Challenges you will face with MLOps
As MLOps has so many moving parts, you can imagine there’s a lot of challenges to overcome. This paper covers many of them, but we want to highlight two challenges that we find especially interesting here.
Training ML models and serving them can become incredibly expensive. The costs of the amount of high-end hardware and electricity necessary to do it can be eye-watering. With MLOps you will continuously be retraining models after making changes. These models run best on huge GPUs like the Nvidia A100, which are expensive. Luckily, there exist tools to reduce these costs. For example, it’s easy to deploy ML models on UbiOps which allows you to work with GPU and CPU on demand. This way you only pay when the model is actually active. This can decrease cloud costs tremendously.
Machine learning models are subject to new types of security attacks. These attacks can occur on the model itself, but also on your data or data sources. We have written about security in machine learning before! ML-specific malware called adversarial machine learning is a rapidly growing problem.
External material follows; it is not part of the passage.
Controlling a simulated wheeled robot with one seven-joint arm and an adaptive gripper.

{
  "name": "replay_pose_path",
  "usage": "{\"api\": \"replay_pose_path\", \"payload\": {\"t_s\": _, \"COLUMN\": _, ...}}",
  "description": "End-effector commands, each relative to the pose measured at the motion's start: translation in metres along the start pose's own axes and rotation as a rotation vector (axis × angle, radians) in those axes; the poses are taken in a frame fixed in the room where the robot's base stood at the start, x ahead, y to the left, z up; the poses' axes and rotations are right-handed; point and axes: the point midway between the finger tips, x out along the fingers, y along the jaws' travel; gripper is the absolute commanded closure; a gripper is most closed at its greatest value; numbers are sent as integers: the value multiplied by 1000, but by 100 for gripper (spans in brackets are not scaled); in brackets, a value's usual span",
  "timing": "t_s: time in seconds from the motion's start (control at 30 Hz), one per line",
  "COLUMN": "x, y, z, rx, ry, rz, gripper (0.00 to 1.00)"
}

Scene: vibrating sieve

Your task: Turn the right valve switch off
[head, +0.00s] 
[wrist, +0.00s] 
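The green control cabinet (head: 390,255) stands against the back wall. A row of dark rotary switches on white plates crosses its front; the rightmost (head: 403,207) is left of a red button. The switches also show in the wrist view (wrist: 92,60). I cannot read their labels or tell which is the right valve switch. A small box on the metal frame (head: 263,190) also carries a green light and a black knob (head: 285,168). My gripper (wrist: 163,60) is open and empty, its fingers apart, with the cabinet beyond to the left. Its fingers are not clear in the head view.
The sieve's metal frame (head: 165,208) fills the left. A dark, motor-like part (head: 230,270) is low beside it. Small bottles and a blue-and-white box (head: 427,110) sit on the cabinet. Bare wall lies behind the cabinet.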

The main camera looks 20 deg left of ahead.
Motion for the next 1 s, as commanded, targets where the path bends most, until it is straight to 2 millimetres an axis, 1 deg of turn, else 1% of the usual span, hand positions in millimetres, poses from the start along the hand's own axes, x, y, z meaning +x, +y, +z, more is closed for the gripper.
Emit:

The best ways to prevent yourself from becoming a victim of these attacks are to be very careful about what third-party or open source tools you use, what software packages you include in your code, and to keep an eye on cybersecurity newsletters to be up to date on what’s going on in the field.
MLOps is a set of practices that streamlines the development, deployment, and maintenance of machine learning models in a production environment. While it looks very complex at first glance, the core ideas are not. These core ideas are: clearly define the goal of your ML model, determine what data is necessary to achieve that goal, and then build the ML model. Then, you can use the results to develop it further to make it more accurate.
We covered what technical components are necessary to get your ML model up and running, what responsibilities need to be taken care of, and how you should use pipelines to create feedback loops that will allow you to continuously improve your ML solution. Finally, we discussed two examples of challenges in MLOps, and how you could deal with them.